I love movies. Most of the movies I watch appear at the screen of the nearby Railroad Square Cinema, or on the TV set of my friend and neighbor Andy, who has a special deal with everyone who publishes DVDs to send him a copy of each new release and put it on his tab. I swear.
I don't consider these full-on, qualified reviews, but just collections of thoughts I had after seeing each film.
I will avoid putting major spoilers in these entries, writing only the sorts of things I don't mind reading before I see films, but I suspect my tolerance for plot point foreknowledge may be on high side, so please be careful.
The City of Lost Children
For much of the film's start, I feared I was watching a French Time Bandits, a whole lot of bizarre and beautiful imagery kludged together with little attention paid to how any of it was supposed to fit, but it pulled itself together about halfway through, becoming a very enjoyable story while staying beautiful to look at.
It's the story of Mr. One, a simple, friendly strongman whose adopted little brother (an impossibly cute toddler who acts utterly oblivious to his peril and tries to eat everything nearby, and whose only line in the film is "burp") is kidnapped by the agents of Krank, a cruel homonculus beseiged by nightmares, trying to have good dreams for once by stealing them from the minds of children.

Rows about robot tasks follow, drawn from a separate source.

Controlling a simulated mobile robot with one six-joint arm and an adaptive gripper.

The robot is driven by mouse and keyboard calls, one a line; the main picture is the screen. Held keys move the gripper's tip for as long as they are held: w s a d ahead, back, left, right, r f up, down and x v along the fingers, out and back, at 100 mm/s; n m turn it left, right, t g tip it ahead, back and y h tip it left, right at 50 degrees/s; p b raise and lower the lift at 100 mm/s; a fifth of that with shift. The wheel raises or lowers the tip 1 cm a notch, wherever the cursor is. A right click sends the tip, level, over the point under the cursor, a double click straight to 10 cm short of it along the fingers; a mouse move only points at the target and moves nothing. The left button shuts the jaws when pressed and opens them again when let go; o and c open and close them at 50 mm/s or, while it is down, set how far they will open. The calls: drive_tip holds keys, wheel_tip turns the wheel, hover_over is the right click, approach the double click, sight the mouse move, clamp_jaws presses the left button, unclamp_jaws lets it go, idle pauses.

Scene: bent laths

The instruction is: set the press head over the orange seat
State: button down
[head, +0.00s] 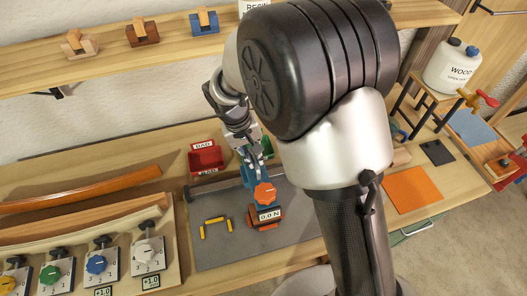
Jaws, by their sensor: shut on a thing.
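My gripper (253,177) points down over the grey mat, partly hidden by my own arm. It is shut at the orange knob (265,193) of a small dark-and-orange device, which looks like the press head (267,215). A white label on the device shows what looks like "00N". I cannot tell whether the device touches the mat. A flat orange square (411,190) lies on the bench at the right, apart from the gripper. I cannot tell whether this square is the orange seat.
Yellow pieces (215,222) lie on the grey mat (225,252), left of the device. A red bin (206,158) stands behind. Curved wooden laths (80,190) and a panel of coloured knobs (97,264) fill the left. A white jug (452,67) stands at the right.

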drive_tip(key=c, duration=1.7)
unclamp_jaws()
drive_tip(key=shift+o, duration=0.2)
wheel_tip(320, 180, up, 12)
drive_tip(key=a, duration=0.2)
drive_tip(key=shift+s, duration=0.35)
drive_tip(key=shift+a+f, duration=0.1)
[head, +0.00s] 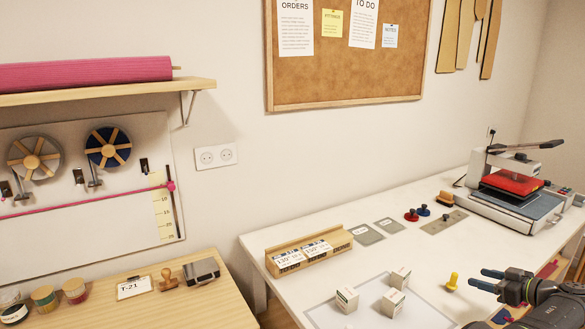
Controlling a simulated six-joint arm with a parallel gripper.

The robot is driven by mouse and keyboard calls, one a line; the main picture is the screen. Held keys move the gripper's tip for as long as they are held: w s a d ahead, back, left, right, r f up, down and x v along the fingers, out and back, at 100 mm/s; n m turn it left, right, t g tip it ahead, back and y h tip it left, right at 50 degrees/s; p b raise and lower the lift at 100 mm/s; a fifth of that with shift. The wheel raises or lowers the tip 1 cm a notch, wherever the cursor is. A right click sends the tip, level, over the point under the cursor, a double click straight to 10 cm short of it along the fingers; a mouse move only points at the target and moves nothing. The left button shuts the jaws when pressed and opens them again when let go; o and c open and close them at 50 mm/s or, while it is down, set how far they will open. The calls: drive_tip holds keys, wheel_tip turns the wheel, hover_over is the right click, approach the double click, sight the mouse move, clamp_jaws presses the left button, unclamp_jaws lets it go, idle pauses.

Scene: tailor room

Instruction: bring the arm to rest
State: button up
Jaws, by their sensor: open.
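My gripper (486,279) shows at the lower right in the head view, above the front part of the white table (398,240). Its dark fingers with blue parts point left, and it is open. I see nothing between the fingers. My wrist hides part of the table at the lower right corner.
Small white boxes (394,302) stand on a pale mat (419,313). A heat press (520,188) stands at right. A wooden table (190,303) stands at left.

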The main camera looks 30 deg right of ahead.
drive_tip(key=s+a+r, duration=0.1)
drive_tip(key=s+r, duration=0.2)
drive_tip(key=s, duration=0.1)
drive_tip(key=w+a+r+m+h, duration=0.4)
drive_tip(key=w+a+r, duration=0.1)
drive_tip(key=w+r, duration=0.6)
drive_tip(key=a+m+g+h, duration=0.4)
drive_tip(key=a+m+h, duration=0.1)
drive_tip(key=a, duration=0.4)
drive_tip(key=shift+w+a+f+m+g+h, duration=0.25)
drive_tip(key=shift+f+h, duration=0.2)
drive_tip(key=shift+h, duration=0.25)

Mr. One makes a friend from a member of a junior theiving ring, and off they go to rescue the kids (as well as Krank's unwilling clone assistants).
The movie takes place in a skewed version of an early 20th century European harbor town, and has lots of retro-tech of the kind that I most easily associate with CD-ROM adventure games like Riven. Lots of miraculous machines made from wood and brass and using staticky interlaced monochrome video screens and circular iris-dilating doors that go 'ssshnck' when they close. I really dig that stuff. Conspicuous amounts of Rube Goldberg devices lying around, too. Yay.
John Carpenter's first film, or something. Yes, it has all the stuff you'd except to see in a student's science fiction film from 1974; bucketfuls of synth music accompanying young and extraordinarily hairy actors as they pull off wonderfully cheesy homages to 2001 and chase beach-ball aliens through 'engine rooms' that are so obviously the basement of a building somewhere on campus. But the story explodes with creativity and love, full of dark humor done right, capped with a very satifying ending.
I dunno much about Carptenter -- the only film of his I've seen anywhere near recently is They Live -- but it's wonderful fun to see his just-getting-started filmmaking genius peeking out now and again from behind the constraints of tiny budget and mediocre acting. Many brief scenes are flat-out ingenious; pay attention to the cuts and camera angles when the alien (which makes threatening beach ball noises; I respect that they chose not to try to hide its obvious beach-ballness by having it make more 'normal' alien sounds) steals a broom from one character and whacks him upside the head with it. Great stuff.
The special effects ain't bad, either. They use a lot of the... emf, I dunno the word for it. The same look of glowing, sliding, sparkling animated cosmic thingamajigs epitomized in the work of people like Mike Jittlov. I really go for that, much moreso than I would for the fair-to-midding-quality CG animation which would undoubtedly grace this film were it made today. It's more... I don't want to say 'honest', but. Hm. Maybe 'alive'. I just like it.
The acting quality, as I mentioned, is variable; the actors did the best job in scenes that I'd think would be the most fun, such as trying to convince an artifically intelligent bomb, stuck in the bomb bay, that it shouldn't detonate. They more or less read their lines tonelessly in the less intense scenes. But that's OK, because we know that these are just straight lines for an upcoming gag, and they really do all work in the end.
Everyone should see this movie. It is a good-for-you movie.